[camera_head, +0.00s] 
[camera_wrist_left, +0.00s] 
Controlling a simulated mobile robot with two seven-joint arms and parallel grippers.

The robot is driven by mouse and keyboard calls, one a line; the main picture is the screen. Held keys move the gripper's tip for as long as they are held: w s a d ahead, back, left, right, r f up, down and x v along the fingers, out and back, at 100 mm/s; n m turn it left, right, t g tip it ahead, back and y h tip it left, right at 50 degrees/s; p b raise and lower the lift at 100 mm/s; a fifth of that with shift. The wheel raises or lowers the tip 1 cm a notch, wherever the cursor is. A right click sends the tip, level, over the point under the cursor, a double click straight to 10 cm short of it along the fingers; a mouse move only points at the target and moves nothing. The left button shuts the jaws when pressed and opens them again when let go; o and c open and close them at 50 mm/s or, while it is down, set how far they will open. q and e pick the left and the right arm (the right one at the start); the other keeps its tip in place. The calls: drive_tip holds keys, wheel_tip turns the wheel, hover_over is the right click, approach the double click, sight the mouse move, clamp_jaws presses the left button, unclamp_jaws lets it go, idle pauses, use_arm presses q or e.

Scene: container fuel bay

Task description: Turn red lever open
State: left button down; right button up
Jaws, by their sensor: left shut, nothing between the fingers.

• DIRECTION: Gather all lines from the listing above in which "robot" occurs.

• SOLUTION:
Controlling a simulated mobile robot with two seven-joint arms and parallel grippers.
The robot is driven by mouse and keyboard calls, one a line; the main picture is the screen. Held keys move the gripper's tip for as long as they are held: w s a d ahead, back, left, right, r f up, down and x v along the fingers, out and back, at 100 mm/s; n m turn it left, right, t g tip it ahead, back and y h tip it left, right at 50 degrees/s; p b raise and lower the lift at 100 mm/s; a fifth of that with shift. The wheel raises or lowers the tip 1 cm a notch, wherever the cursor is. A right click sends the tip, level, over the point under the cursor, a double click straight to 10 cm short of it along the fingers; a mouse move only points at the target and moves nothing. The left button shuts the jaws when pressed and opens them again when let go; o and c open and close them at 50 mm/s or, while it is down, set how far they will open. q and e pick the left and the right arm (the right one at the start); the other keeps its tip in place. The calls: drive_tip holds keys, wheel_tip turns the wheel, hover_over is the right click, approach the double click, sight the mouse move, clamp_jaws presses the left button, unclamp_jaws lets it go, idle pauses, use_arm presses q or e.

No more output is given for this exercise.